* _Data for this exercise_:
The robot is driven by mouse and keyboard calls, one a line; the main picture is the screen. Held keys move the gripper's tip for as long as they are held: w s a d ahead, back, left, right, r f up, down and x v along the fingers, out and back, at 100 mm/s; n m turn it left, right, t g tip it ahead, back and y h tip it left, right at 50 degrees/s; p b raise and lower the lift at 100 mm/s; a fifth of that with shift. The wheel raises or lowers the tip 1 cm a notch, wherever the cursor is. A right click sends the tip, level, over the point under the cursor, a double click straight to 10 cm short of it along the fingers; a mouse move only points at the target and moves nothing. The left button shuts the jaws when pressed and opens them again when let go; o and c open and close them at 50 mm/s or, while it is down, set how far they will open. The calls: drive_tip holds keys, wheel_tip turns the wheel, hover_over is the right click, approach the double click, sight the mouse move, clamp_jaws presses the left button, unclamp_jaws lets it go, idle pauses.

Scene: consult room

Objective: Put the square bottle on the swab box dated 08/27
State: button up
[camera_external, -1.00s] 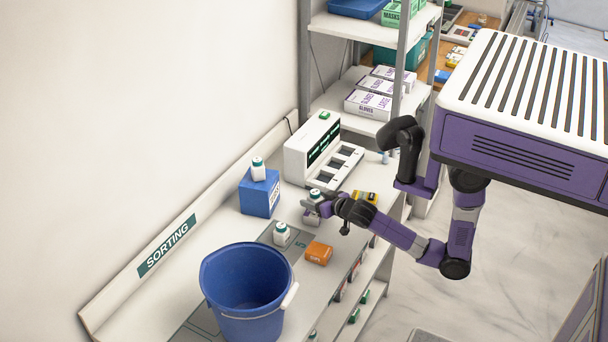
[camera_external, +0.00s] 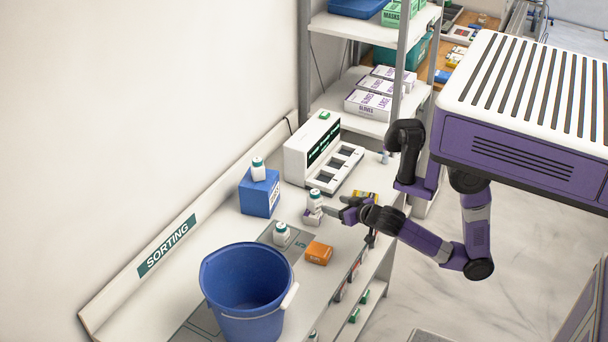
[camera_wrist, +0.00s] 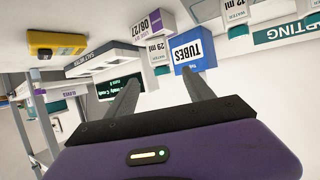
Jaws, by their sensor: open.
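The square bottle (camera_external: 314,198), white with a green cap, stands upright on a small white-and-purple box (camera_external: 312,217). In the wrist view, which is upside down, this box (camera_wrist: 155,20) reads 08/27 and the bottle (camera_wrist: 160,51) reads 29 ml. My gripper (camera_external: 335,212) is just right of the bottle and apart from it. In the wrist view my gripper (camera_wrist: 165,86) shows both fingers spread with nothing between them, pointing toward the bottle.
A blue TUBES box (camera_external: 259,195) carries another bottle (camera_external: 258,168). Another bottle (camera_external: 281,235) and an orange box (camera_external: 318,253) stand in front. A blue bucket (camera_external: 247,290) is nearer. A white instrument (camera_external: 311,150) stands behind; a yellow item (camera_external: 366,196) lies right.

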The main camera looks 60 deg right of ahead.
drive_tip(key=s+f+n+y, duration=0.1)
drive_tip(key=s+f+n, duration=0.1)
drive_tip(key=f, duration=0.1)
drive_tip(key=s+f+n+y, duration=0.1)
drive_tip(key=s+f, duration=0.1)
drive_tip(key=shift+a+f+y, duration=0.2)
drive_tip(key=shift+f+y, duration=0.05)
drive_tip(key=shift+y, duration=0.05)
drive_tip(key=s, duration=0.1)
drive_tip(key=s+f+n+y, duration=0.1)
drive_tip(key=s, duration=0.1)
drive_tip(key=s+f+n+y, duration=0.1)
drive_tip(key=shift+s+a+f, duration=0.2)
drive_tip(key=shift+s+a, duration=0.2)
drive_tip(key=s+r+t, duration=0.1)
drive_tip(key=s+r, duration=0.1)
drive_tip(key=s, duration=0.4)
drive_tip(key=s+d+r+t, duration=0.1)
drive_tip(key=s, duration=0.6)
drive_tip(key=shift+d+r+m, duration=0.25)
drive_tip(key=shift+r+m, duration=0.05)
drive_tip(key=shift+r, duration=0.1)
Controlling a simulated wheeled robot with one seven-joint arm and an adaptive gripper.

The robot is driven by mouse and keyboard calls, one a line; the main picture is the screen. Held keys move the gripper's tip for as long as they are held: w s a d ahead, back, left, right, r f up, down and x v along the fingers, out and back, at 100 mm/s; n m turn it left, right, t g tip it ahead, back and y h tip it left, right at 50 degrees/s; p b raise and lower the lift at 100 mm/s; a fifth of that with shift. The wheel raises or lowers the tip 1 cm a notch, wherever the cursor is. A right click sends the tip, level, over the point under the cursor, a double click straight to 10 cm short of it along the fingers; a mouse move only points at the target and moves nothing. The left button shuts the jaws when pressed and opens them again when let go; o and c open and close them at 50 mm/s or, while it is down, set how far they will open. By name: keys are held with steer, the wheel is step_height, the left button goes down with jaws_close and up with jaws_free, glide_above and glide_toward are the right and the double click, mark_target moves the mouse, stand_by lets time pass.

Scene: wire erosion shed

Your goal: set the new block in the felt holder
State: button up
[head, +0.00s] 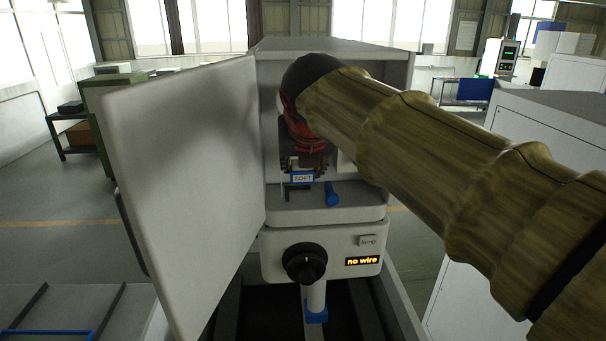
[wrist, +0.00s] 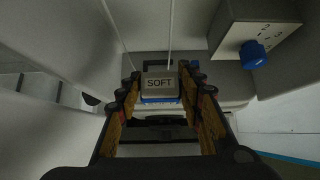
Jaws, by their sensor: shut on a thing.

* _The exercise_: Your task is to reproduce all of the material exactly. The pictures stay out.

* _Full answer_:
The robot is driven by mouse and keyboard calls, one a line; the main picture is the screen. Held keys move the gripper's tip for as long as they are held: w s a d ahead, back, left, right, r f up, down and x v along the fingers, out and back, at 100 mm/s; n m turn it left, right, t g tip it ahead, back and y h tip it left, right at 50 degrees/s; p b raise and lower the lift at 100 mm/s; a fifth of that with shift. The wheel raises or lowers the tip 1 cm a notch, wherever the cursor is. A right click sends the tip, level, over the point under the cursor, a double click straight to 10 cm short of it along the fingers; a mouse move only points at the target and moves nothing. The left button shuts the jaws when pressed and opens them again when let go; o and c open and close them at 50 mm/s or, while it is down, set how far they will open. The calls: drive_tip holds keys, wheel_tip turns the wheel, hover_over is the right click, approach the double click, sight the mouse move, clamp_jaws presses the left button, unclamp_jaws lets it go, idle pauses.

Scene: consult room

Objective: Put the square bottle on the swab box dated 08/27
State: button up
[camera_external, -1.00s] 
[camera_external, +0.00s] 
[camera_wrist, +0.00s] 
Jaws, by their sensor: open.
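The square bottle (camera_external: 314,198), white with a green cap, stands upright on a small white-and-purple box (camera_external: 312,217). In the wrist view, which is upside down, this box (camera_wrist: 155,20) reads 08/27 and the bottle (camera_wrist: 160,51) reads 29 ml. My gripper (camera_external: 335,212) is just right of the bottle and apart from it. In the wrist view my gripper (camera_wrist: 165,86) shows both fingers spread with nothing between them, pointing toward the bottle.
A blue TUBES box (camera_external: 259,195) carries another bottle (camera_external: 258,168). Another bottle (camera_external: 281,235) and an orange box (camera_external: 318,253) stand in front. A blue bucket (camera_external: 247,290) is nearer. A white instrument (camera_external: 311,150) stands behind; a yellow item (camera_external: 366,196) lies right.

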The main camera looks 60 deg right of ahead.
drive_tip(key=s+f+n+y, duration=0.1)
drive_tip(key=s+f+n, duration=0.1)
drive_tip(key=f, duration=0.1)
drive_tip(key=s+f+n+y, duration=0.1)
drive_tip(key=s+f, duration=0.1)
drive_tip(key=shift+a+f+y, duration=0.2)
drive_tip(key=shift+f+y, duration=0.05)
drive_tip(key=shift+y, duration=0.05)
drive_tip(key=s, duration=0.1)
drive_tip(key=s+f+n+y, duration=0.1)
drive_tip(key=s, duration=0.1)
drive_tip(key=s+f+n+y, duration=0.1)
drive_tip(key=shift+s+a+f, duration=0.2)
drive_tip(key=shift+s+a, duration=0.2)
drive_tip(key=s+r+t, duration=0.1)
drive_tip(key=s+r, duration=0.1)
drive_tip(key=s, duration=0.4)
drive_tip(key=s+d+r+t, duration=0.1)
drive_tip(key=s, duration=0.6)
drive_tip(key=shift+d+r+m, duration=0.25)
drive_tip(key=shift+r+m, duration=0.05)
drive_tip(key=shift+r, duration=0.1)
Controlling a simulated wheeled robot with one seven-joint arm and an adaptive gripper.

The robot is driven by mouse and keyboard calls, one a line; the main picture is the screen. Held keys move the gripper's tip for as long as they are held: w s a d ahead, back, left, right, r f up, down and x v along the fingers, out and back, at 100 mm/s; n m turn it left, right, t g tip it ahead, back and y h tip it left, right at 50 degrees/s; p b raise and lower the lift at 100 mm/s; a fifth of that with shift. The wheel raises or lowers the tip 1 cm a notch, wherever the cursor is. A right click sends the tip, level, over the point under the cursor, a double click straight to 10 cm short of it along the fingers; a mouse move only points at the target and moves nothing. The left button shuts the jaws when pressed and opens them again when let go; o and c open and close them at 50 mm/s or, while it is down, set how far they will open. By name: keys are held with steer, the wheel is step_height, the left button goes down with jaws_close and up with jaws_free, glide_above and glide_toward are the right and the double click, mark_target moves the mouse, stand_by lets time pass.

Scene: wire erosion shed

Your goal: set the new block in the felt holder
State: button up
[head, +0.00s] 
[wrist, +0.00s] 
Jaws, by their sensor: shut on a thing.

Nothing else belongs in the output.